The Insurance Contacts Act resolves doubts regarding the underwriting of insurance contracts by unauthorised entities making clear that such entities lack the power and authority to pursue that business and accordingly that insurance contracts entered by such entities are null and void; however, in order to protect the insured person, the Insurance Contracts Act provides that, save for the bad faith of counterparty, the nullity and voidness of a insurance contract underwritten by an unauthorised “insurance company” shall not discahrge the latter from its obligations thereunder towards the insured person.

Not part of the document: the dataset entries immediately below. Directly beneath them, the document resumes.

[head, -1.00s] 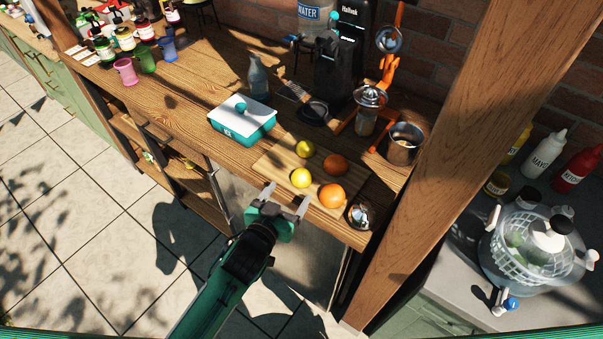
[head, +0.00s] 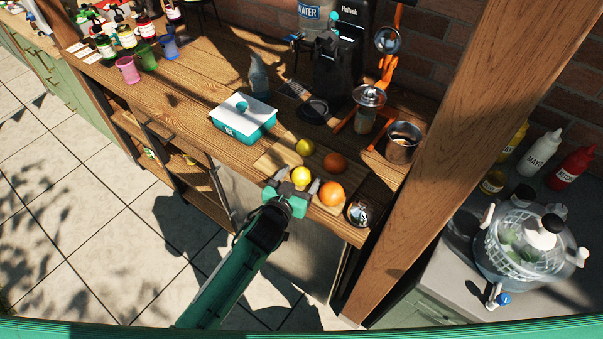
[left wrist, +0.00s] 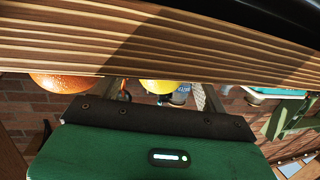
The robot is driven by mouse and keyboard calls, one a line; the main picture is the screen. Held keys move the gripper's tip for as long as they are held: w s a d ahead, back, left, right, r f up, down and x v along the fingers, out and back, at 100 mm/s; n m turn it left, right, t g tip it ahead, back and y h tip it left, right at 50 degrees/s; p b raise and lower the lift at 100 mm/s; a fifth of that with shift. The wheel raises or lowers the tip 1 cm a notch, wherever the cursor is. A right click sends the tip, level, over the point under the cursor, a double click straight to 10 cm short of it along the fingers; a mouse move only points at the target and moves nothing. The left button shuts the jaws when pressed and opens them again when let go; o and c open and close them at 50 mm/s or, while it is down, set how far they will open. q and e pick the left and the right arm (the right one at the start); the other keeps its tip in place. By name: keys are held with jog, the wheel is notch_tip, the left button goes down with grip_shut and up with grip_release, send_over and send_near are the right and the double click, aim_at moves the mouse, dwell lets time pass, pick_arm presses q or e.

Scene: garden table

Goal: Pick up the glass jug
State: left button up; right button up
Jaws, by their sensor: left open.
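The glass jug (head: 259,77) looks like the narrow blue-grey glass vessel standing upright on the wooden table, behind the teal ice box (head: 246,128). I cannot make it out in the left wrist view. My left gripper (head: 296,181) is open and empty at the table's front edge, by the near lemon and well short of the jug. In the left wrist view, table wood fills the top, and an orange (left wrist: 62,82) and a lemon (left wrist: 158,86) show past the gripper. My right gripper is not in view.
Lemons (head: 301,175) and oranges (head: 331,193) lie on a cutting board between my gripper and the back. A black machine (head: 335,75) and an orange press (head: 387,72) stand right of the jug. Coloured mugs (head: 128,69) stand left; table between them and the ice box is clear.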

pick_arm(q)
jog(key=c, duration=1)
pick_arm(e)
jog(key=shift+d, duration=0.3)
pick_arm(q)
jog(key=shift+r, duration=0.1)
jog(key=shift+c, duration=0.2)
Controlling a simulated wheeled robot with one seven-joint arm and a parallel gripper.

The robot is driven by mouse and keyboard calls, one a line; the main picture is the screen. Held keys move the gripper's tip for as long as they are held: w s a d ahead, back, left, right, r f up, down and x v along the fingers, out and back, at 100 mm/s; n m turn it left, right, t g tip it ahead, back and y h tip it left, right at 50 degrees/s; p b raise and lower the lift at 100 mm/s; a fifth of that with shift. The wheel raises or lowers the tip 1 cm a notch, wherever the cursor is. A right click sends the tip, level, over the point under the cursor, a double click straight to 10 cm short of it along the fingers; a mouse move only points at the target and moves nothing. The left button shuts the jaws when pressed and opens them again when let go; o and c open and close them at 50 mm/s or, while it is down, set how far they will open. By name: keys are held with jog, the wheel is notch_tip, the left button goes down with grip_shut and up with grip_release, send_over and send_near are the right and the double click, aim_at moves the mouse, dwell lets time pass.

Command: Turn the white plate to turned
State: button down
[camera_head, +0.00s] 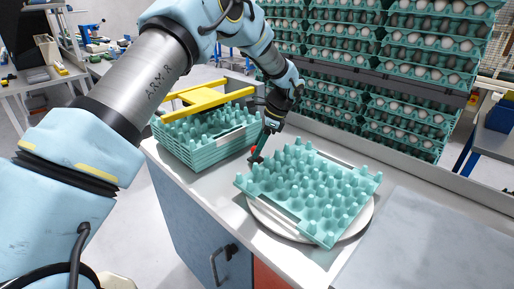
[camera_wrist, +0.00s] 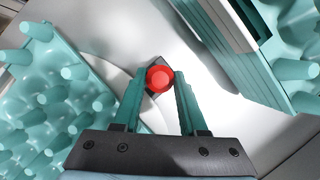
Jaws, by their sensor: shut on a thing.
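The round white plate (camera_head: 364,220) lies on the white counter, mostly hidden under a teal egg tray (camera_head: 308,190). The tray rests on it empty, with its pegs up. A red knob (camera_wrist: 159,78) on a small dark piece sits at the plate's far left side; it is also visible in the head view (camera_head: 254,149). My gripper (camera_wrist: 160,84) has its two teal fingers on either side of the red knob, shut on it. In the head view my gripper (camera_head: 260,143) reaches down to the knob, between the tray on the plate and the stack at left.
A stack of teal trays (camera_head: 205,155) with a yellow frame (camera_head: 205,97) on top stands close at left. Shelves of egg-filled trays (camera_head: 400,60) rise behind the counter. A grey flat surface (camera_head: 430,245) at right is clear.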

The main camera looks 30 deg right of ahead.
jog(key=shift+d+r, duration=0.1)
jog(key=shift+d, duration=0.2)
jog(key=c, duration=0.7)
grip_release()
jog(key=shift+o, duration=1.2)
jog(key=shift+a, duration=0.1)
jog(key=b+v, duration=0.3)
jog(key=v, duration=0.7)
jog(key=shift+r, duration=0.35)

Protection of insurance consumers is indeed one of the concerns underlying the new Insurance Contracts Act in respect of which the new legislation has sought to bridge the gap between the regulation of the insurance contract and general consumers' protection legislation.

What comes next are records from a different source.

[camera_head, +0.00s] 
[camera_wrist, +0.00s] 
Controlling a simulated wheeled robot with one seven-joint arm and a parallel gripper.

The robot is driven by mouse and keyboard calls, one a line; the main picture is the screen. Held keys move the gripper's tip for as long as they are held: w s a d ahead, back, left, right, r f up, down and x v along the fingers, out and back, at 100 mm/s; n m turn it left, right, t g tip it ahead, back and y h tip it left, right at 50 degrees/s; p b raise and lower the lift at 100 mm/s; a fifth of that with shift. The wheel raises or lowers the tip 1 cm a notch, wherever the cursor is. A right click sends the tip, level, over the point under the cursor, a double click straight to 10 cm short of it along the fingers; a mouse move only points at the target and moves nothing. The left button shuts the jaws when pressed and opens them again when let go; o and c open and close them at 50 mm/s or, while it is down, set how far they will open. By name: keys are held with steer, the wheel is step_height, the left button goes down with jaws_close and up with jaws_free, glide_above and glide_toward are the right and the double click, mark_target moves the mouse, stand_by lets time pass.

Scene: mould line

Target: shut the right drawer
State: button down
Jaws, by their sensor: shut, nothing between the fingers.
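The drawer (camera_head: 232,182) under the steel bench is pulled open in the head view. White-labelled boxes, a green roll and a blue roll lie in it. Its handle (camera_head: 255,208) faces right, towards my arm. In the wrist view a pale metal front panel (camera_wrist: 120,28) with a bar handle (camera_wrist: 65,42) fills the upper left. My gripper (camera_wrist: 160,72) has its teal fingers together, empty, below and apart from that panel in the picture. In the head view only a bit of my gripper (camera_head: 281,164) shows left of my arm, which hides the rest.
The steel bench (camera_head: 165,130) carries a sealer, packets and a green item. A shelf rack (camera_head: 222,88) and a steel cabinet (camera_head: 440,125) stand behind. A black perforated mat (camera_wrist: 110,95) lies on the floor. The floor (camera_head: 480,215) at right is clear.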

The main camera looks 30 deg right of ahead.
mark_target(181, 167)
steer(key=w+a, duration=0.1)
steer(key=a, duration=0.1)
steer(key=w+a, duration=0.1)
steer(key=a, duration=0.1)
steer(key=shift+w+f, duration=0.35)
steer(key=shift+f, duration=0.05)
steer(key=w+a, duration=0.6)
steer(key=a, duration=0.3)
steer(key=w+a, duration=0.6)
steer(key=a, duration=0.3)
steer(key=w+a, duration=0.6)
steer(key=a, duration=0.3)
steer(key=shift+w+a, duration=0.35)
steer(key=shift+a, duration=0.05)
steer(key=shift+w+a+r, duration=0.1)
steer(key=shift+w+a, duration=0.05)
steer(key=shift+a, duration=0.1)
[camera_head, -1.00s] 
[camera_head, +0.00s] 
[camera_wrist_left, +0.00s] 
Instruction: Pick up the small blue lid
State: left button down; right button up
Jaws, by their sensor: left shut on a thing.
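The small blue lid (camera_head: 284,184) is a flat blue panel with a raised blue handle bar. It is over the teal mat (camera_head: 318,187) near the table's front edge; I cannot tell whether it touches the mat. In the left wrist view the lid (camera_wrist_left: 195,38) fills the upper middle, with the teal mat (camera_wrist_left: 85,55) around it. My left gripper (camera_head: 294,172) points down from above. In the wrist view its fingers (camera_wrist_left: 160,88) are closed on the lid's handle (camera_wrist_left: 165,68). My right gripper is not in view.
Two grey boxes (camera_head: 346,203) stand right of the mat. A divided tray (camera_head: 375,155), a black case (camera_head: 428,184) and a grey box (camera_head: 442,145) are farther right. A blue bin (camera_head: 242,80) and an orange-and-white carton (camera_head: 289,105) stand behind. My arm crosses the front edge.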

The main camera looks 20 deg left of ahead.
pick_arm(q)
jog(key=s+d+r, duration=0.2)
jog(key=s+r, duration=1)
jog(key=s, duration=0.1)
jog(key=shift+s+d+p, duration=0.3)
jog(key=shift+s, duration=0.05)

The legislative effort in incorporating and consolidating the special substantive provisions applying generally to contracts of insurance in a single piece of legislation is therefor expected to contribute to greater security and ease in determining the respective regime and to minimise conflict in respect of some controversial issues insufficiently or obscurely dealt with by the former laws.
Nevertheless, certain practical difficulties regarding the application of the new law are expected.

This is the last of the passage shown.